For the reasons explained above, we REVERSE the district court's denial of Travelers's motion to intervene and REMAND the case for the purpose of distributing the disputed funds in the district court's registry to Travelers.
1. Travelers was incorrectly characterized as a defendant in the district court, and is therefore incorrectly characterized as a defendant in the caption for this opinion. Travelers is in fact a movant that is currently appealing the denial of its motion to intervene.
2. Under the scheduling order in place, motions were required to be filed no later than May 16, 2011.
3. GC's motion stated an incorrect amount to be deposited; the amount was later corrected to $277,728.72.
4. The employer argued that allowing an insurer to exercise the employer's lien would “conflict[ ] with the basic principle of insurance law that an insurer may not subrogate against its own insured,” because the employer had agreed to indemnify the worker for any attempt by the insurer to exercise the lien against the settlement fund.

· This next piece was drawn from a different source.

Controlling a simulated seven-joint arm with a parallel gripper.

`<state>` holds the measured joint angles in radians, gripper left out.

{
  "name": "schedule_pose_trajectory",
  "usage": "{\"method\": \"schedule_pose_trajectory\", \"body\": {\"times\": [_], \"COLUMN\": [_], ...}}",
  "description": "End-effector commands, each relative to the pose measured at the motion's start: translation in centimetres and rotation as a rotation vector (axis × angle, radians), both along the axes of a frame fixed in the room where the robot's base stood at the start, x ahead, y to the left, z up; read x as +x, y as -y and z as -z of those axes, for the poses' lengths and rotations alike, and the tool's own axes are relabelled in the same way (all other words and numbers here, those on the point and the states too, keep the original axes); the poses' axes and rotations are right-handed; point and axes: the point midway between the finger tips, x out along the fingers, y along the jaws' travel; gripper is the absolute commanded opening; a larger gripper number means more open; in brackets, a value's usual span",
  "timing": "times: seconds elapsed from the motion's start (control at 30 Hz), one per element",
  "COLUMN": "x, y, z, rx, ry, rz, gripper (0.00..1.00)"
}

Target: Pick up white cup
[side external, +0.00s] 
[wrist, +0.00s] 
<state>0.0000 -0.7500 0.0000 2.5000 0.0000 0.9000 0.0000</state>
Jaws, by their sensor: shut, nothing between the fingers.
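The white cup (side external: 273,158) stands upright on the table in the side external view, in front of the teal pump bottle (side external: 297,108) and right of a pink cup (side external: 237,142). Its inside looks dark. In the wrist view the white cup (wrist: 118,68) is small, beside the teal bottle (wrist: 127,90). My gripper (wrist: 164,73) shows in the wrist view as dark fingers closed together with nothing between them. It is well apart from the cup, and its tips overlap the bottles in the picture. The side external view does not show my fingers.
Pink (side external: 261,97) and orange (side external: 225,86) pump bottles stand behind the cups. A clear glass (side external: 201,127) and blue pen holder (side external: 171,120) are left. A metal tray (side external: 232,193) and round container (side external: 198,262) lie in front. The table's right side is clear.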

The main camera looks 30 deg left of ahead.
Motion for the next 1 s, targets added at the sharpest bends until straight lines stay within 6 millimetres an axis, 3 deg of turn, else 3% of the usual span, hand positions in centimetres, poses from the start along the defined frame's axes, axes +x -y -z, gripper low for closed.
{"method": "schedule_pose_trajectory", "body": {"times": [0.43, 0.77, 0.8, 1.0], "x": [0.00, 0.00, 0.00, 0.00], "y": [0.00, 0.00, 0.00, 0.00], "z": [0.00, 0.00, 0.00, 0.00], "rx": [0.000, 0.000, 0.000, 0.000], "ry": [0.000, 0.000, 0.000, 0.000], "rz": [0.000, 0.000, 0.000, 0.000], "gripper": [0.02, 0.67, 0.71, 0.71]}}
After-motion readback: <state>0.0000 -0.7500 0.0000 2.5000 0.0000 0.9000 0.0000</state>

Taylor, 845 F.2d at 1329, 1325 n. 6. The panel rejected this argument for two reasons. Id. at 1329–30. This issue does not arise in the present case because GC did not agree to indemnify Chenevert against Travelers's attempt to enforce the lien.
5. The LHWCA provides that an “employee” covered by the Act does not include “a master or member of a crew of any vessel.” 33 U.S.C. § 902(3)(G). The Supreme Court has explained: “[M]aster or member of a crew” is a refinement of the term “seaman” in the Jones Act; it excludes from LHWCA coverage those properly covered under the Jones Act.” McDermott Int'l, Inc. v. Wilander, 498 U.S. 337, 347, 111 S.Ct. 807, 112 L.Ed.2d 866 (1991).
6. Two district courts have considered the issue and held that an insurer who has paid LHWCA benefits to an injured worker may intervene in the worker's Jones Act suit against his employer to preserve the insurer's subrogation rights in the event the worker obtains a recovery. Kahue v. Pacific Envtl. Corp., 834 F.Supp.2d 1039, 1060–61 (D.Haw.2011); Lewis v. United States, 812 F.Supp. 629, 633–34 (E.D.Va.1993).